Dominisi on December 28th, 2020 at 21:31 UTC »

All Facial Rec software is supposed to do is give a lead, and not be used as the basis for prosecution/arrest. This is on the police officers who decided to use it in this way.

Edit: This blew up. Some backstory.

I used to work for law enforcement as an Intelligence Analyst who used Facial Rec software for the very purpose of trying to generate leads off of shitty photos of surveillance videos. It was ALWAYS supposed to be used as only a lead, and was not allowed to be used to arrest somebody just off of a "Probable" match.

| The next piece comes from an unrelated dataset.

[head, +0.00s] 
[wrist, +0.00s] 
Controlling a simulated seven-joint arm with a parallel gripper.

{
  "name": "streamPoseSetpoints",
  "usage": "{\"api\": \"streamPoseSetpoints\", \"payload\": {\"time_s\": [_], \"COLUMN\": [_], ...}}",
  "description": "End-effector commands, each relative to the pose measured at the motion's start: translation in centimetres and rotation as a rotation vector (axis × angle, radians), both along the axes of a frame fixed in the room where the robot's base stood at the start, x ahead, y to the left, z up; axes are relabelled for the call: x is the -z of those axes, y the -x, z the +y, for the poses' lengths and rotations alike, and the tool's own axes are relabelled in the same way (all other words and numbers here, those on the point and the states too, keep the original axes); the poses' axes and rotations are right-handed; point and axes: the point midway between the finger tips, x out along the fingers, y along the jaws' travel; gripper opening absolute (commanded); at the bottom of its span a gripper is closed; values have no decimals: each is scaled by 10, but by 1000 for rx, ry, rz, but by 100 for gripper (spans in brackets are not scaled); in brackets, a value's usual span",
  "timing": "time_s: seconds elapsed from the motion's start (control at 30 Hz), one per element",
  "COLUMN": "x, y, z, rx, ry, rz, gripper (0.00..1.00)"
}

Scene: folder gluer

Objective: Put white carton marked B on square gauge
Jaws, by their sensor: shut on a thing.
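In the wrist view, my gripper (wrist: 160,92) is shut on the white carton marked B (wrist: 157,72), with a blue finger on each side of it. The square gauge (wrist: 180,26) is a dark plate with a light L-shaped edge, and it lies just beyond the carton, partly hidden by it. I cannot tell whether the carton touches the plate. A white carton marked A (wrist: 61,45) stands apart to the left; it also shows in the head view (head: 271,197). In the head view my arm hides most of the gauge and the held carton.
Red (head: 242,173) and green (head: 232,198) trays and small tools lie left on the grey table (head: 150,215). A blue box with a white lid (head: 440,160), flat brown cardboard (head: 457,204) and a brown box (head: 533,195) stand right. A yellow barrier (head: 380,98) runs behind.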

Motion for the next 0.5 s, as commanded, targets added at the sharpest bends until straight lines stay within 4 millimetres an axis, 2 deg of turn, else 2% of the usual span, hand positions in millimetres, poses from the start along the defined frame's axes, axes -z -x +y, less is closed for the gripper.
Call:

And that's all it ever was, probable, I never would, and was never allowed to call it a "match" because you couldn't ever guarantee it. And out of thousands and thousands of these I did, I can only recall maybe 2 or 3 that I felt confident enough in to pass along as a "probable match".

Edit2:

Just to clear up a common thing I'm seeing. When you put in a photo, it doesn't just spit back another photo and declare its a match. It gives you back a collage of dozens of DMV photos of basically people that "look similar" its up to a human to look at that collage and try and find a probable match. The amount of times I would put in a hispanic male in his 50s and get a teenage white girl as a possible match in the collage was wayyy higher than it should have been.

kissimakk on December 28th, 2020 at 20:30 UTC »

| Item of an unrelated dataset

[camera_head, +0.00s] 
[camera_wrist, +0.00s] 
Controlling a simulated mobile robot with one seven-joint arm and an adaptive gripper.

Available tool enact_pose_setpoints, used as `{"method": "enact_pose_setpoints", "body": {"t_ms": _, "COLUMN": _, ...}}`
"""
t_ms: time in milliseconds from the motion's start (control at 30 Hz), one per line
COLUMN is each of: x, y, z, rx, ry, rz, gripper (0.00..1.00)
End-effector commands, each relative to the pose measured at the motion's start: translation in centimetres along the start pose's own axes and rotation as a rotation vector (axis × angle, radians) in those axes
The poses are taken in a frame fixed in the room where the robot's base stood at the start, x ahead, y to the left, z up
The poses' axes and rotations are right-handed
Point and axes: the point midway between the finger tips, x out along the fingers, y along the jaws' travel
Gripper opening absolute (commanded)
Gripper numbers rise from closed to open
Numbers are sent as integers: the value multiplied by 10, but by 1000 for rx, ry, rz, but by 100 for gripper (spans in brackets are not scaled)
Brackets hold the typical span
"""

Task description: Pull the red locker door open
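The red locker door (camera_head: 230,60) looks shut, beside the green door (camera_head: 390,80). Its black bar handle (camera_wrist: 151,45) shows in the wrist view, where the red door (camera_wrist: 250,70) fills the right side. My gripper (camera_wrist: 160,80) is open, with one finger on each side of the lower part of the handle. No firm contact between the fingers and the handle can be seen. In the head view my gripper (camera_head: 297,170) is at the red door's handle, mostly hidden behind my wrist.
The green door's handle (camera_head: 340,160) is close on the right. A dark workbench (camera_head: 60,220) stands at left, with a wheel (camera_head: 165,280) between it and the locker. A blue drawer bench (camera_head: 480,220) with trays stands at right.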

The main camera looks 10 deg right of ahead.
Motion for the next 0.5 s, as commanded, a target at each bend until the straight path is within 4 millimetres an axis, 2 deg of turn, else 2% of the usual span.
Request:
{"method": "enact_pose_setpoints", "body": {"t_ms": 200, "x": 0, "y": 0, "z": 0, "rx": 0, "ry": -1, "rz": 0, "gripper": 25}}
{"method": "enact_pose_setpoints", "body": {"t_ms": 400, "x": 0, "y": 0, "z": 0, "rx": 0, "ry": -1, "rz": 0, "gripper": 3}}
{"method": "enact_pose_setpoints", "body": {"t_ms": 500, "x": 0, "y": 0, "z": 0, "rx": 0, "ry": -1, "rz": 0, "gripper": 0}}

They don’t even look the same.

They’re just black with goatees.

wesleyplaysmtg on December 28th, 2020 at 20:28 UTC »

Anyone using facial recognition systems to seriously impact a person's life is either completely oblivious to, or knowingly ok with, the serious racial biases that are a known attribute of said systems.

Either of which is completely unacceptable. In a sane and just world, I believe that the prosecutors who used this as evidence and the executives at Clearview would be held liable for this extreme negligence.